Recorded information:
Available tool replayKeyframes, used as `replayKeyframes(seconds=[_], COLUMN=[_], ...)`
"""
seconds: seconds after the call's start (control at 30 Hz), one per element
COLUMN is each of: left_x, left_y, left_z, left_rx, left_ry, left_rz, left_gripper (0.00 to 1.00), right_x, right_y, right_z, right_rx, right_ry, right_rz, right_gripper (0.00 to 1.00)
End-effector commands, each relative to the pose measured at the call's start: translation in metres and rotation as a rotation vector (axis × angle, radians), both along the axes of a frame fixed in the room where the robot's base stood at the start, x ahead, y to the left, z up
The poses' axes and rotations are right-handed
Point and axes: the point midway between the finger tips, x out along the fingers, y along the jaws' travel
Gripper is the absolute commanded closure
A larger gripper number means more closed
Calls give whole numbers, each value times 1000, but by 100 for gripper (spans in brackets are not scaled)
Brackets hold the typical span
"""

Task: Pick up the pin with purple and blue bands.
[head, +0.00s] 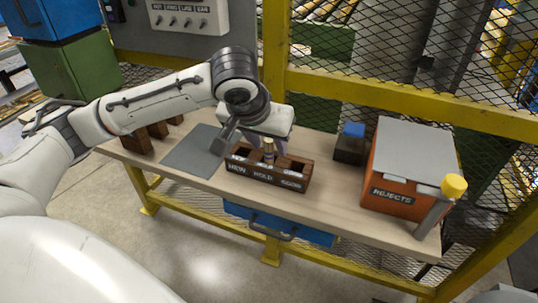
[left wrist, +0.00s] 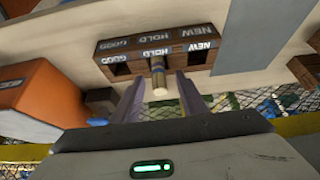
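A dark wooden rack (head: 238,176) with compartments labelled NEW, HOLD and GOOD stands on the table. A pin (head: 268,147) with a pale end stands in the HOLD compartment, and it also shows in the left wrist view (left wrist: 159,82). Its bands are too small and dark to tell their colours. My left gripper (head: 270,139) is over the rack from behind. In the left wrist view its two fingers are apart, one on each side of the pin, with gaps visible between. The other compartments look empty. My right gripper is not in view.
A grey mat (head: 190,151) lies left of the rack, with brown blocks (head: 137,141) beyond it. A yellow-framed mesh fence (head: 365,90) runs behind.

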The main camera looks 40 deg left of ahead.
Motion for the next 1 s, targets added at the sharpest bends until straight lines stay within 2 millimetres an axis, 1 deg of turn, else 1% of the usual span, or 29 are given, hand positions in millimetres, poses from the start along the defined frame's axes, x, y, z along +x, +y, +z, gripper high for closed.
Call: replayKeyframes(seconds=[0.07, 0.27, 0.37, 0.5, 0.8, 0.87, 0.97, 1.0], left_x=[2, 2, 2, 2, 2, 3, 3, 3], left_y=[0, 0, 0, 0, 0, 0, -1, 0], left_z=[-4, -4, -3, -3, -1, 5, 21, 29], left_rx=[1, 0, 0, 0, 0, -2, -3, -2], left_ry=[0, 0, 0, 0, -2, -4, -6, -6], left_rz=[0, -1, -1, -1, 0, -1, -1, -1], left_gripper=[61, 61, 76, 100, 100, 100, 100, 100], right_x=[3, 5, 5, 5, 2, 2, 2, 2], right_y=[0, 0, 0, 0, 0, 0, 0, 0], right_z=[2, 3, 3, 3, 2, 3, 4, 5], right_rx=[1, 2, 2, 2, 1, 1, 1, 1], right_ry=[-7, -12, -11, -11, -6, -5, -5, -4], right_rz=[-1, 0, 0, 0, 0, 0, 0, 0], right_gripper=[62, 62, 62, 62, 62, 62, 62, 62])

Exercise description: Copy every line of the data that holds the string "axes".

Output for this task:
End-effector commands, each relative to the pose measured at the call's start: translation in metres and rotation as a rotation vector (axis × angle, radians), both along the axes of a frame fixed in the room where the robot's base stood at the start, x ahead, y to the left, z up
The poses' axes and rotations are right-handed
Point and axes: the point midway between the finger tips, x out along the fingers, y along the jaws' travel
Motion for the next 1 s, targets added at the sharpest bends until straight lines stay within 2 millimetres an axis, 1 deg of turn, else 1% of the usual span, or 29 are given, hand positions in millimetres, poses from the start along the defined frame's axes, x, y, z along +x, +y, +z, gripper high for closed.

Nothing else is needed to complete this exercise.